§ **Goal of the exercise**: Pictures are excluded. Copy exactly, and only, the lines from the one containing "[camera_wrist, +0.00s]" through the one containing "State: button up", both ends included.

─── Dataset excerpt

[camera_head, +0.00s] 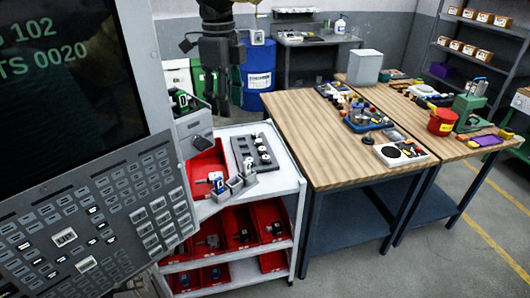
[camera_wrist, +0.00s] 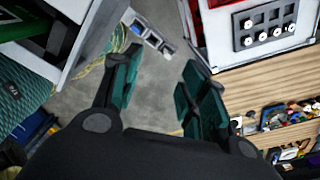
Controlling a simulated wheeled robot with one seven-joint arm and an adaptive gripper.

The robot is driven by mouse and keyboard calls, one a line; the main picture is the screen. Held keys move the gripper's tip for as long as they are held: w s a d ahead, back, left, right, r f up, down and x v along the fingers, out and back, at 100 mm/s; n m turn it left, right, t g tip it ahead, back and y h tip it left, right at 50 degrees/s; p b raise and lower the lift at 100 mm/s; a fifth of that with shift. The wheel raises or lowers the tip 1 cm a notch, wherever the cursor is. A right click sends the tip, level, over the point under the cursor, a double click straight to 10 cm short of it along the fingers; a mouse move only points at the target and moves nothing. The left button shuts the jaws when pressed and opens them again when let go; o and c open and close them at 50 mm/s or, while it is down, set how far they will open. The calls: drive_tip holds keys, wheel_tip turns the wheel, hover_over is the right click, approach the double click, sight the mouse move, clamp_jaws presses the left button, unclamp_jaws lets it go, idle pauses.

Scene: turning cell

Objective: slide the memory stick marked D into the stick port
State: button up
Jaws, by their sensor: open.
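My gripper (camera_head: 222,92) hangs fingers-down at the top, in front of the blue drum. In the wrist view my gripper (camera_wrist: 162,62) has its green-padded fingers wide apart, with nothing between them but floor beyond. I cannot make out a letter D on any stick. A small blue-and-white piece (camera_head: 217,182) stands in a grey holder (camera_head: 236,187) at the cart's front edge; whether it is a memory stick I cannot tell. The holder also shows in the wrist view (camera_wrist: 152,39), beyond the fingertips. I cannot identify the stick port on the machine's control panel (camera_head: 100,215).
A white cart (camera_head: 290,188) bears a grey tray (camera_head: 241,150) with white round-topped pieces and a red bin (camera_head: 207,160); more red bins sit below. Cluttered wooden tables (camera_head: 300,125) stand to the right. The machine panel blocks the left side.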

──────

§ **Exercise result**:
[camera_wrist, +0.00s] 
Controlling a simulated wheeled robot with one seven-joint arm and an adaptive gripper.

The robot is driven by mouse and keyboard calls, one a line; the main picture is the screen. Held keys move the gripper's tip for as long as they are held: w s a d ahead, back, left, right, r f up, down and x v along the fingers, out and back, at 100 mm/s; n m turn it left, right, t g tip it ahead, back and y h tip it left, right at 50 degrees/s; p b raise and lower the lift at 100 mm/s; a fifth of that with shift. The wheel raises or lowers the tip 1 cm a notch, wherever the cursor is. A right click sends the tip, level, over the point under the cursor, a double click straight to 10 cm short of it along the fingers; a mouse move only points at the target and moves nothing. The left button shuts the jaws when pressed and opens them again when let go; o and c open and close them at 50 mm/s or, while it is down, set how far they will open. The calls: drive_tip holds keys, wheel_tip turns the wheel, hover_over is the right click, approach the double click, sight the mouse move, clamp_jaws presses the left button, unclamp_jaws lets it go, idle pauses.

Scene: turning cell

Objective: slide the memory stick marked D into the stick port
State: button up

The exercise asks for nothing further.